» Data extract:

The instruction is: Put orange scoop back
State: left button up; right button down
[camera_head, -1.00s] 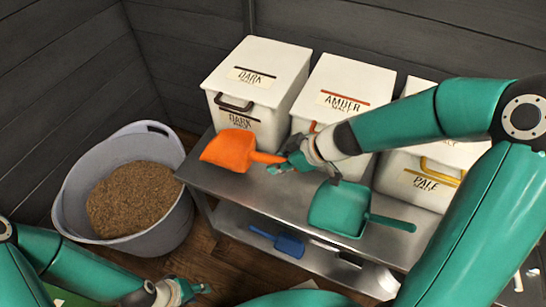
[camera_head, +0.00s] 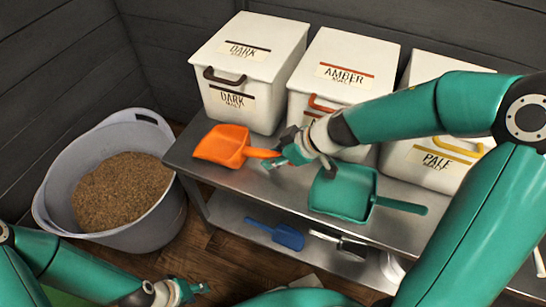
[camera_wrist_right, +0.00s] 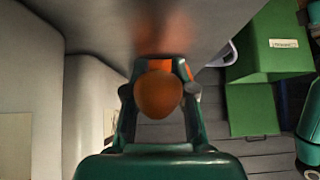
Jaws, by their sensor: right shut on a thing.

» Written request:
Copy each line above precisely, dropping the pictures.

» Expected answer:
The instruction is: Put orange scoop back
State: left button up; right button down
[camera_head, -1.00s] 
[camera_head, +0.00s] 
[camera_wrist_right, +0.00s] 
Jaws, by their sensor: right shut on a thing.

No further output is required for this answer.